* [TASK INSTRUCTIONS] Within the entries below, please return exactly the lines from the one with "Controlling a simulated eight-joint" through the one with "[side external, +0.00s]", leaving out any pictures.
— BEGIN MATERIAL PROVIDED —
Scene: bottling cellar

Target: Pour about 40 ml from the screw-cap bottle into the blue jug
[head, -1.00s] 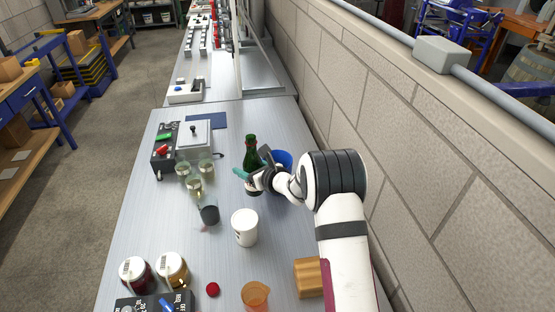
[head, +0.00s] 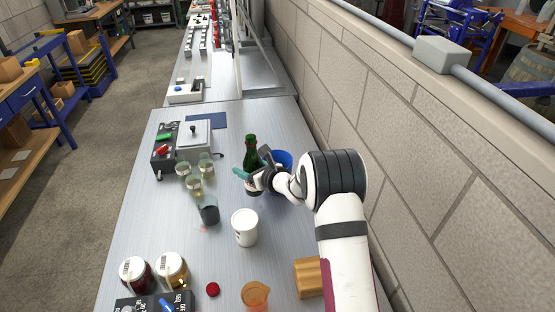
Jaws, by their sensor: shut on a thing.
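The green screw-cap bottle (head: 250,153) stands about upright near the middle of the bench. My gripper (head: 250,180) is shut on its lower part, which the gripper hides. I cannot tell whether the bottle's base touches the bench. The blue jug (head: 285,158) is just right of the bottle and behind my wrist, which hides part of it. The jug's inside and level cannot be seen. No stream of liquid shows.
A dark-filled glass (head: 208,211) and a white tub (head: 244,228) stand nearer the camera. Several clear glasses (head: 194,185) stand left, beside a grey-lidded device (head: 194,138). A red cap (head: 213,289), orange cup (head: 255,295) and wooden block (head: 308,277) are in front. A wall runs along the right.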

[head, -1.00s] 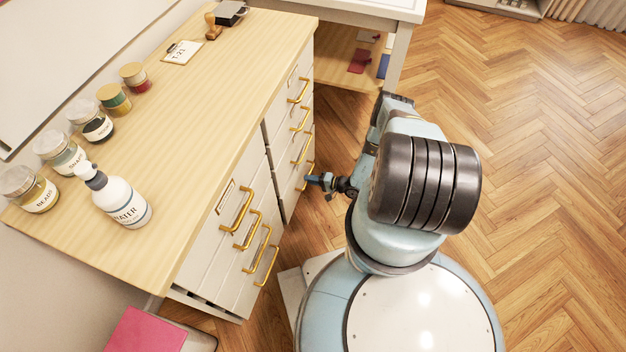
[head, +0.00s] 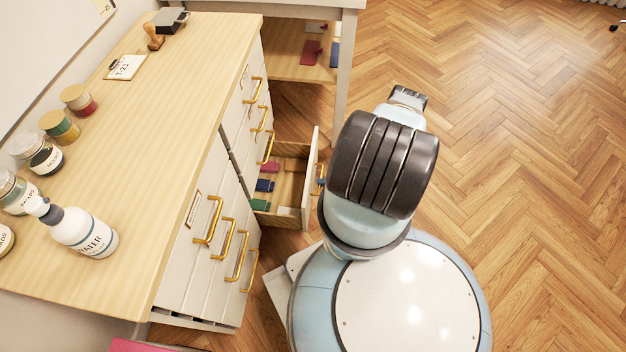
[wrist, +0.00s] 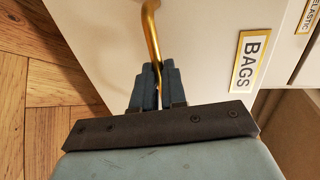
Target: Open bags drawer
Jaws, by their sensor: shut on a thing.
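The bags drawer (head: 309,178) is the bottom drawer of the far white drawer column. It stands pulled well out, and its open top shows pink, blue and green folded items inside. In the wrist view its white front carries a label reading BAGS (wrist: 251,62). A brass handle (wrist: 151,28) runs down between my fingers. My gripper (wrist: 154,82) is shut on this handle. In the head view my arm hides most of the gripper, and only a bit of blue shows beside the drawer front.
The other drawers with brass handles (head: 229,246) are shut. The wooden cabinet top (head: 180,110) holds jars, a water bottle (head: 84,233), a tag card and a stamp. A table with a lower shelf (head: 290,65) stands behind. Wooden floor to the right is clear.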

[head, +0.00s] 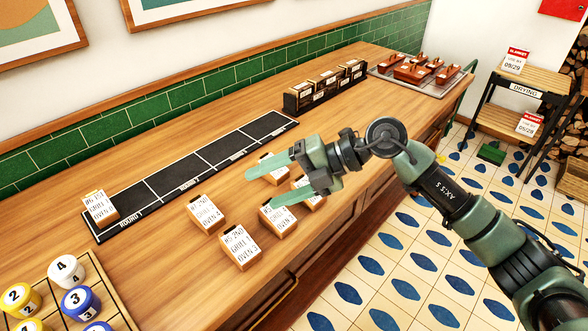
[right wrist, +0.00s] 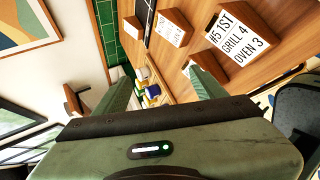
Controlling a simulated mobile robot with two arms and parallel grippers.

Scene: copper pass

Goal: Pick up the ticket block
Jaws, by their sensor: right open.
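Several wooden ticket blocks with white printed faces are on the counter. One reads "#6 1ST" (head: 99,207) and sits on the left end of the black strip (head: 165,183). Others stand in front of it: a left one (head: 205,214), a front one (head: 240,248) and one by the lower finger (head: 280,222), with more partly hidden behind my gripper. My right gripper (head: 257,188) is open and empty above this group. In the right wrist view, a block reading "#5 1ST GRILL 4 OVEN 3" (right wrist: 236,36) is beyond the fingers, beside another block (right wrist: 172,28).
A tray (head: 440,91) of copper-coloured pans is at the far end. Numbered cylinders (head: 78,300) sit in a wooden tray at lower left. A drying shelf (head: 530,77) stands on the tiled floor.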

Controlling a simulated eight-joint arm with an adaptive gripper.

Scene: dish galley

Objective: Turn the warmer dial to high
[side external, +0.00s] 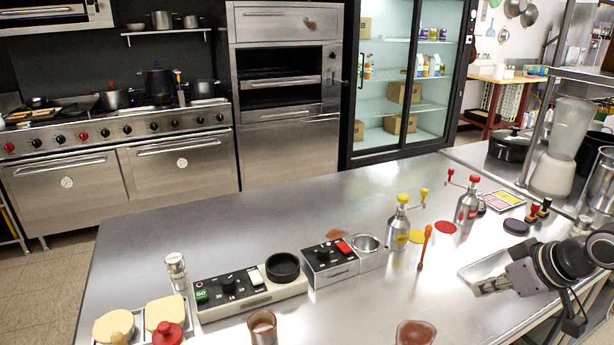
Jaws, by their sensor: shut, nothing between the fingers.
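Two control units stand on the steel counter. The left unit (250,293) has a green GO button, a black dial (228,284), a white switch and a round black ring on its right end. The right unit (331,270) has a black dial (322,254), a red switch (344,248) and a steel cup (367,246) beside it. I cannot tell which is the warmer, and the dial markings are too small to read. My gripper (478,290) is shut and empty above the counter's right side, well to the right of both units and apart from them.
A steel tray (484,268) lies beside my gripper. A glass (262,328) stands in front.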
— END MATERIAL PROVIDED —
— BEGIN MATERIAL PROVIDED —
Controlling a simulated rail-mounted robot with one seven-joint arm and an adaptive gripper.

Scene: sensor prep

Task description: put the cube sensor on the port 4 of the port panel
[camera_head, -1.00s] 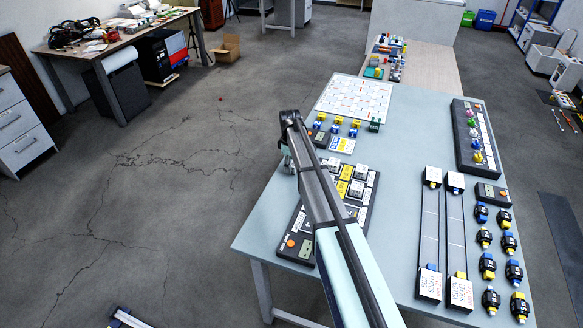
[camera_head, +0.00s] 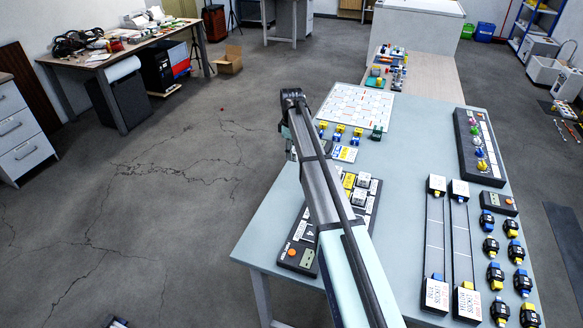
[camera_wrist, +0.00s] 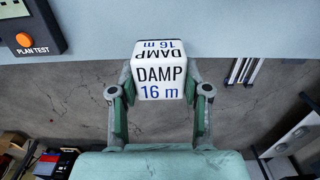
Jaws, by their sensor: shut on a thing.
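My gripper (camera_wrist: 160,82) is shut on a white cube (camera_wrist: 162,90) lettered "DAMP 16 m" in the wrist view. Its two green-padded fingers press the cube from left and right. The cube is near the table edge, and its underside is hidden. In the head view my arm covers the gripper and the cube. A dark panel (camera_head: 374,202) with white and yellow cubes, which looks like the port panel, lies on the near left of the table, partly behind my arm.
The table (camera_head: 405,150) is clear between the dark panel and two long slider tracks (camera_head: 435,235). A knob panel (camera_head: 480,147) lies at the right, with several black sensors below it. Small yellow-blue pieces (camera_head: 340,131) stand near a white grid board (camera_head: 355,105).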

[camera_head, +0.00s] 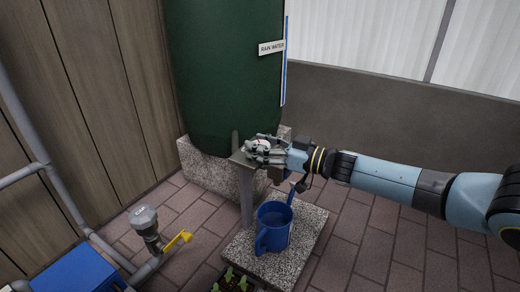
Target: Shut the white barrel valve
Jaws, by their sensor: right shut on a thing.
— END MATERIAL PROVIDED —
* [SOLUTION TO THIS EXERCISE]
Controlling a simulated eight-joint arm with an adaptive gripper.

Scene: dish galley

Objective: Turn the warmer dial to high
[side external, +0.00s] 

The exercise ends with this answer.